#### [Written request]
Nothing but the lines from the one that contains "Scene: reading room" through the end of the listing should appear, set down exactly.

#### [Robot trajectory data]

########

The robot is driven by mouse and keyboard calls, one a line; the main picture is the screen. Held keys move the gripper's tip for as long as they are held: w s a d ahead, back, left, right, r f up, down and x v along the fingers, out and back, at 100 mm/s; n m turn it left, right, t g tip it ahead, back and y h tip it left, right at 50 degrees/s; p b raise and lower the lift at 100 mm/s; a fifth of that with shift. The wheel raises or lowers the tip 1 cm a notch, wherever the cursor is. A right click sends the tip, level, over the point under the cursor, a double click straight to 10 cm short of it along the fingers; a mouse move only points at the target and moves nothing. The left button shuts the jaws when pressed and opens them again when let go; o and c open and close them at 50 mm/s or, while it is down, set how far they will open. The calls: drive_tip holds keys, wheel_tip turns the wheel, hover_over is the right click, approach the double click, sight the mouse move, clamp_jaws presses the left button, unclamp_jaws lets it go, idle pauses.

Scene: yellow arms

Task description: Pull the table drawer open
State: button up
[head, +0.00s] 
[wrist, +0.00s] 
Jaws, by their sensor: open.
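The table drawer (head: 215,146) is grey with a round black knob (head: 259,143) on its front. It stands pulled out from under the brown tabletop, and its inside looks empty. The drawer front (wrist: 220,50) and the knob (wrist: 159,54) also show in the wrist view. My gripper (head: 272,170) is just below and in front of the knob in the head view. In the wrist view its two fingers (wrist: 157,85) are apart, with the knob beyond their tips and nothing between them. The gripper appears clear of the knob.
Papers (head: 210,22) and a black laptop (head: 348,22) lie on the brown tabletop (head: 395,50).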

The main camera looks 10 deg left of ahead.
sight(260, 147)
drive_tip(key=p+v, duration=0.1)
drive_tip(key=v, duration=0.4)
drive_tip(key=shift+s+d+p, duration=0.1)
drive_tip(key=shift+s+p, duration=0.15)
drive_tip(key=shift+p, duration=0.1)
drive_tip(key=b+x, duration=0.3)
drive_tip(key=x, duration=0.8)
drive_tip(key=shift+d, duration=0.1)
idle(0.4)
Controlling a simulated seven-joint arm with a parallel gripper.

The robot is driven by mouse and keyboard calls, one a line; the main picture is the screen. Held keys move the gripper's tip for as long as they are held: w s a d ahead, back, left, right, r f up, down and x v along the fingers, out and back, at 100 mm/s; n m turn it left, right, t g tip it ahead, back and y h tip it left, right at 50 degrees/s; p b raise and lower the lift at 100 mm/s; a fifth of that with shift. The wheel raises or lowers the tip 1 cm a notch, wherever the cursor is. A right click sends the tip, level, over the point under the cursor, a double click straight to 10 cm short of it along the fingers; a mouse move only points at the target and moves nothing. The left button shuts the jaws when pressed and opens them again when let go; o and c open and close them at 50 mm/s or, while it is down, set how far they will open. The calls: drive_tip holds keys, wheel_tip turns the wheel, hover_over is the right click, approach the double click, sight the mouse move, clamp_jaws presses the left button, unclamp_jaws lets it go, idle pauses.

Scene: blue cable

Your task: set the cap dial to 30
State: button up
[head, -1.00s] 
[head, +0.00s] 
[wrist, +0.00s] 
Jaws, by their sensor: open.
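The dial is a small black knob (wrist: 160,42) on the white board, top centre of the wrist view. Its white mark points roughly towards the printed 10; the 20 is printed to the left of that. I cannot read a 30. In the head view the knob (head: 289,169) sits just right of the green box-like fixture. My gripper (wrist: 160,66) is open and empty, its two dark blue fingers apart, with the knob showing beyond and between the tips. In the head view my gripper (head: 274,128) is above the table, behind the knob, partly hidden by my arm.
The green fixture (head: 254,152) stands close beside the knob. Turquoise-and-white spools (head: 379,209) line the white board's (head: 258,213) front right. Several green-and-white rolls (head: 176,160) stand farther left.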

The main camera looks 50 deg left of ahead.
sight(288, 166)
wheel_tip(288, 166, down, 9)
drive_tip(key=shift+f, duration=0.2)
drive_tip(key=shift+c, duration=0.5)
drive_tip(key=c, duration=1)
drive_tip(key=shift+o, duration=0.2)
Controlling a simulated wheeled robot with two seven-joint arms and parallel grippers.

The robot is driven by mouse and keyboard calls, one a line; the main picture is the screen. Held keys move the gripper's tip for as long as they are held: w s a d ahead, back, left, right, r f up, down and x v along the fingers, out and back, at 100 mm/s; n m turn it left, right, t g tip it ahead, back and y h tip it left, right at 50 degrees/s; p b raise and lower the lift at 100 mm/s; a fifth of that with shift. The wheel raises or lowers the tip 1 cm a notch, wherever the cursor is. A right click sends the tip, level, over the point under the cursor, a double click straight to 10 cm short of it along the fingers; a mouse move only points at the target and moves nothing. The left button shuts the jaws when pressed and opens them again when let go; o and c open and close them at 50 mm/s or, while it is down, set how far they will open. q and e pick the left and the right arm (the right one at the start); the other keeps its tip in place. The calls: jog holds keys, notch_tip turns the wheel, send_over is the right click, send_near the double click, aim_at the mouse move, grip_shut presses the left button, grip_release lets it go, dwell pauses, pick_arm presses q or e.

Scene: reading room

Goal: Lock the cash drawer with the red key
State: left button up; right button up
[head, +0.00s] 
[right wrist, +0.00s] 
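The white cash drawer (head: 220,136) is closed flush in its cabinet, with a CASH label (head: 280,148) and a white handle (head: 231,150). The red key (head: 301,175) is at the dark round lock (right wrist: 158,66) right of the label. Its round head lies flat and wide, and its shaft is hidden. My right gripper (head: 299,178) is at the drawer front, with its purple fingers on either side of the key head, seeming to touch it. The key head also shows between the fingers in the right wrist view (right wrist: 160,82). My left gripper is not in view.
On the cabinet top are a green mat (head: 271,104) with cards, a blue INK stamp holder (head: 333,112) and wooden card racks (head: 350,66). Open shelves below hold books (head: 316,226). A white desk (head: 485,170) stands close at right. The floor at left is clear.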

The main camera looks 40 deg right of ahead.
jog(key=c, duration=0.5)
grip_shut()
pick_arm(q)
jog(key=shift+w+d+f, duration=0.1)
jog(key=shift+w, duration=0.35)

########

#### [Answer in full]
Scene: reading room

Goal: Lock the cash drawer with the red key
State: left button up; right button up
[head, +0.00s] 
[right wrist, +0.00s] 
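The white cash drawer (head: 220,136) is closed flush in its cabinet, with a CASH label (head: 280,148) and a white handle (head: 231,150). The red key (head: 301,175) is at the dark round lock (right wrist: 158,66) right of the label. Its round head lies flat and wide, and its shaft is hidden. My right gripper (head: 299,178) is at the drawer front, with its purple fingers on either side of the key head, seeming to touch it. The key head also shows between the fingers in the right wrist view (right wrist: 160,82). My left gripper is not in view.
On the cabinet top are a green mat (head: 271,104) with cards, a blue INK stamp holder (head: 333,112) and wooden card racks (head: 350,66). Open shelves below hold books (head: 316,226). A white desk (head: 485,170) stands close at right. The floor at left is clear.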

The main camera looks 40 deg right of ahead.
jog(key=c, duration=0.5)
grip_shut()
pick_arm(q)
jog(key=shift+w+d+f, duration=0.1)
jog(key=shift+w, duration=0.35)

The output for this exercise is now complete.